AVAILABLE DATA –
--- start ---

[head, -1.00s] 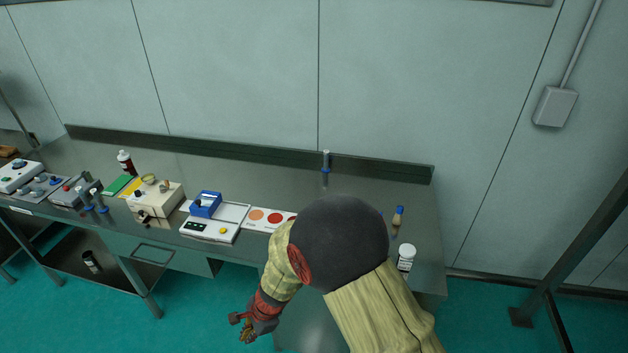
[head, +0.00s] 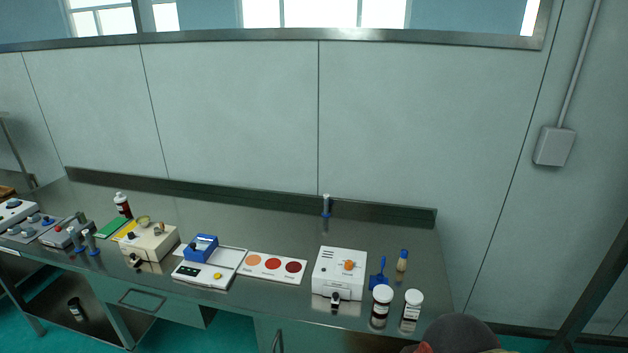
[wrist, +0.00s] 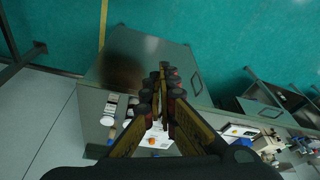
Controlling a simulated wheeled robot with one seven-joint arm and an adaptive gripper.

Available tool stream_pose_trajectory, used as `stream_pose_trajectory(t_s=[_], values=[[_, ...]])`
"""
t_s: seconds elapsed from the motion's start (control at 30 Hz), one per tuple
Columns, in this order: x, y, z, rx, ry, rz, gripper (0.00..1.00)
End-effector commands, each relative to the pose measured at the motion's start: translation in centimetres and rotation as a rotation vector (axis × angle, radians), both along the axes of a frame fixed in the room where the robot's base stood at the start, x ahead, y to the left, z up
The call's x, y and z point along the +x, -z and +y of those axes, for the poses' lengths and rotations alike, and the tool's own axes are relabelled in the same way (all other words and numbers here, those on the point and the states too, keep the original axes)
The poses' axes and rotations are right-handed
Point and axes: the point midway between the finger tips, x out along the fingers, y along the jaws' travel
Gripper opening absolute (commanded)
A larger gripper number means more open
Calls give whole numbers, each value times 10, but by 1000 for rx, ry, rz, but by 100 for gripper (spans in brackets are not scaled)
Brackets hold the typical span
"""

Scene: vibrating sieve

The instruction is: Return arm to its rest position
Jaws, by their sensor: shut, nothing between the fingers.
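My gripper (wrist: 161,92) shows in the wrist view with its fingers close together and nothing between them. It is apart from the bench and points down past its front side toward the floor. My gripper is out of the head view.
The steel bench (head: 270,212) carries a white box with an orange knob (head: 339,272), two white-lidded jars (head: 381,306), a card with coloured circles (head: 274,267) and a scale with a blue tray (head: 203,250). Green floor (wrist: 215,35) lies open before the bench.

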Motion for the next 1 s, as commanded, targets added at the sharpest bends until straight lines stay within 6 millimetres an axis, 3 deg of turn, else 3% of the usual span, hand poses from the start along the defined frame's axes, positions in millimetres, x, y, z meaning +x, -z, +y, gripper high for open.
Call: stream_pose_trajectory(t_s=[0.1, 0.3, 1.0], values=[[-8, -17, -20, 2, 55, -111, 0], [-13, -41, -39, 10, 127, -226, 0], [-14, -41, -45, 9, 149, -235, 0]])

--- end ---

WRITTEN EXERCISE – Omit pictures; set down the rest of the material word for word.

FINISHED EXERCISE –
[head, -1.00s] 
[head, +0.00s] 
[wrist, +0.00s] 
Controlling a simulated wheeled robot with one seven-joint arm and an adaptive gripper.

Available tool stream_pose_trajectory, used as `stream_pose_trajectory(t_s=[_], values=[[_, ...]])`
"""
t_s: seconds elapsed from the motion's start (control at 30 Hz), one per tuple
Columns, in this order: x, y, z, rx, ry, rz, gripper (0.00..1.00)
End-effector commands, each relative to the pose measured at the motion's start: translation in centimetres and rotation as a rotation vector (axis × angle, radians), both along the axes of a frame fixed in the room where the robot's base stood at the start, x ahead, y to the left, z up
The call's x, y and z point along the +x, -z and +y of those axes, for the poses' lengths and rotations alike, and the tool's own axes are relabelled in the same way (all other words and numbers here, those on the point and the states too, keep the original axes)
The poses' axes and rotations are right-handed
Point and axes: the point midway between the finger tips, x out along the fingers, y along the jaws' travel
Gripper opening absolute (commanded)
A larger gripper number means more open
Calls give whole numbers, each value times 10, but by 1000 for rx, ry, rz, but by 100 for gripper (spans in brackets are not scaled)
Brackets hold the typical span
"""

Scene: vibrating sieve

The instruction is: Return arm to its rest position
Jaws, by their sensor: shut, nothing between the fingers.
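My gripper (wrist: 161,92) shows in the wrist view with its fingers close together and nothing between them. It is apart from the bench and points down past its front side toward the floor. My gripper is out of the head view.
The steel bench (head: 270,212) carries a white box with an orange knob (head: 339,272), two white-lidded jars (head: 381,306), a card with coloured circles (head: 274,267) and a scale with a blue tray (head: 203,250). Green floor (wrist: 215,35) lies open before the bench.

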Motion for the next 1 s, as commanded, targets added at the sharpest bends until straight lines stay within 6 millimetres an axis, 3 deg of turn, else 3% of the usual span, hand poses from the start along the defined frame's axes, positions in millimetres, x, y, z meaning +x, -z, +y, gripper high for open.
Call: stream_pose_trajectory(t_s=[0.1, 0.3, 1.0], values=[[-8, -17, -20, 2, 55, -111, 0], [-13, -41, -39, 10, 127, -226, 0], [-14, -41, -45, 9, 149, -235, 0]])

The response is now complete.